In the records below, begin at the line that has "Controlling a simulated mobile" and stop after the line that has "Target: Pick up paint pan"; quote those lines verbatim and nothing more.
★ ★ ★ ★
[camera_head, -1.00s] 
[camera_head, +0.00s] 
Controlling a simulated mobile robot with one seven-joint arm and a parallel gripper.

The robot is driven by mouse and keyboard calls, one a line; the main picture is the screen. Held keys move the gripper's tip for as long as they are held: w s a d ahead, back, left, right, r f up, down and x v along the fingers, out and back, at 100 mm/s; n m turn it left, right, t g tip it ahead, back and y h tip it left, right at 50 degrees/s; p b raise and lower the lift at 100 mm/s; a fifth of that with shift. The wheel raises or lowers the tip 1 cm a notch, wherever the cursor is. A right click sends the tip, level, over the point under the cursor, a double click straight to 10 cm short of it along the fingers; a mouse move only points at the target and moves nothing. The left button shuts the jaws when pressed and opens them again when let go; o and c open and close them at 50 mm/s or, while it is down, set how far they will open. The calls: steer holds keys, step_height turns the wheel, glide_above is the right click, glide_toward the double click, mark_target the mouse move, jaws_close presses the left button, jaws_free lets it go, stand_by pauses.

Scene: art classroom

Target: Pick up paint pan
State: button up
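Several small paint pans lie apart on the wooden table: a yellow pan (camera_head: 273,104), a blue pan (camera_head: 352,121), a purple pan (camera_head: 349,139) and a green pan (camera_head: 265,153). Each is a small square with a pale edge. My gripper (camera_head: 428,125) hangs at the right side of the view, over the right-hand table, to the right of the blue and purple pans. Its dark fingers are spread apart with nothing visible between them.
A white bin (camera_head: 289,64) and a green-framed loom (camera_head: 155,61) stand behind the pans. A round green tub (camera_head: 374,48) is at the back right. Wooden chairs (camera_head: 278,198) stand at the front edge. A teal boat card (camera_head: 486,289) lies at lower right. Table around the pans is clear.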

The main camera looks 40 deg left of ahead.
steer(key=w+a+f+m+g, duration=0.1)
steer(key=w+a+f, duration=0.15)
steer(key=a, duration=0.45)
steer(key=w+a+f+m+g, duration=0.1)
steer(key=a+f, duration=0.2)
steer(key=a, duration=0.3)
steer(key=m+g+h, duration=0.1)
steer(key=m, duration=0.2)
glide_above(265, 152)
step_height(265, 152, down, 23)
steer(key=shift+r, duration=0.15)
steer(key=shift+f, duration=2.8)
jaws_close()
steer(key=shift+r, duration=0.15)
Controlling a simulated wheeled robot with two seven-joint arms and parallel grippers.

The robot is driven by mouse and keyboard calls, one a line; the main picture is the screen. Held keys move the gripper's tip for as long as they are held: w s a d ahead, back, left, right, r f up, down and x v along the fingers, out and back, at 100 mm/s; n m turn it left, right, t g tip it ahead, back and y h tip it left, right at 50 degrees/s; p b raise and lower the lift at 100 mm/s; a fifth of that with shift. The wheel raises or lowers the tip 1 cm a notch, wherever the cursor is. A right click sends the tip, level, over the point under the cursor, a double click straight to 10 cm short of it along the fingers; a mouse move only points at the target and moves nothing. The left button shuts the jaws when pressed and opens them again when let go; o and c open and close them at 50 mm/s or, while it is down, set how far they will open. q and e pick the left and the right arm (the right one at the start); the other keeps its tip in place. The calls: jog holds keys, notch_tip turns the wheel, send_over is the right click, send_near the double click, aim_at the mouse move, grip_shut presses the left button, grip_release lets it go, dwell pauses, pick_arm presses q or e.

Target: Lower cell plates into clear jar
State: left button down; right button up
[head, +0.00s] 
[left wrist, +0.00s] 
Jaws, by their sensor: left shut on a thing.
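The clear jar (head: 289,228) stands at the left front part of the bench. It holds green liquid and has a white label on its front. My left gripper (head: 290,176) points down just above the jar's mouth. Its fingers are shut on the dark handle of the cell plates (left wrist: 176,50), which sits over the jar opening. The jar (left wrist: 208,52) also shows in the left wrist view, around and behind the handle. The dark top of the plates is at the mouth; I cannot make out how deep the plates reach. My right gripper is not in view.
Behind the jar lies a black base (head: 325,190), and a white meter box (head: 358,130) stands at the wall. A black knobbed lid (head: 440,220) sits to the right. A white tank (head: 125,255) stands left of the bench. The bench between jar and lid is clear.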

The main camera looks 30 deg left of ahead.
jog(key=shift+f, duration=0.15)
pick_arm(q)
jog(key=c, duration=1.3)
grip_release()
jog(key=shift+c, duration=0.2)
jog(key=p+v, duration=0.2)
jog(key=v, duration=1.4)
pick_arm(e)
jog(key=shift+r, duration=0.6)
★ ★ ★ ★
RESULT FOR THIS TASK:
Controlling a simulated mobile robot with one seven-joint arm and a parallel gripper.

The robot is driven by mouse and keyboard calls, one a line; the main picture is the screen. Held keys move the gripper's tip for as long as they are held: w s a d ahead, back, left, right, r f up, down and x v along the fingers, out and back, at 100 mm/s; n m turn it left, right, t g tip it ahead, back and y h tip it left, right at 50 degrees/s; p b raise and lower the lift at 100 mm/s; a fifth of that with shift. The wheel raises or lowers the tip 1 cm a notch, wherever the cursor is. A right click sends the tip, level, over the point under the cursor, a double click straight to 10 cm short of it along the fingers; a mouse move only points at the target and moves nothing. The left button shuts the jaws when pressed and opens them again when let go; o and c open and close them at 50 mm/s or, while it is down, set how far they will open. The calls: steer holds keys, step_height turns the wheel, glide_above is the right click, glide_toward the double click, mark_target the mouse move, jaws_close presses the left button, jaws_free lets it go, stand_by pauses.

Scene: art classroom

Target: Pick up paint pan

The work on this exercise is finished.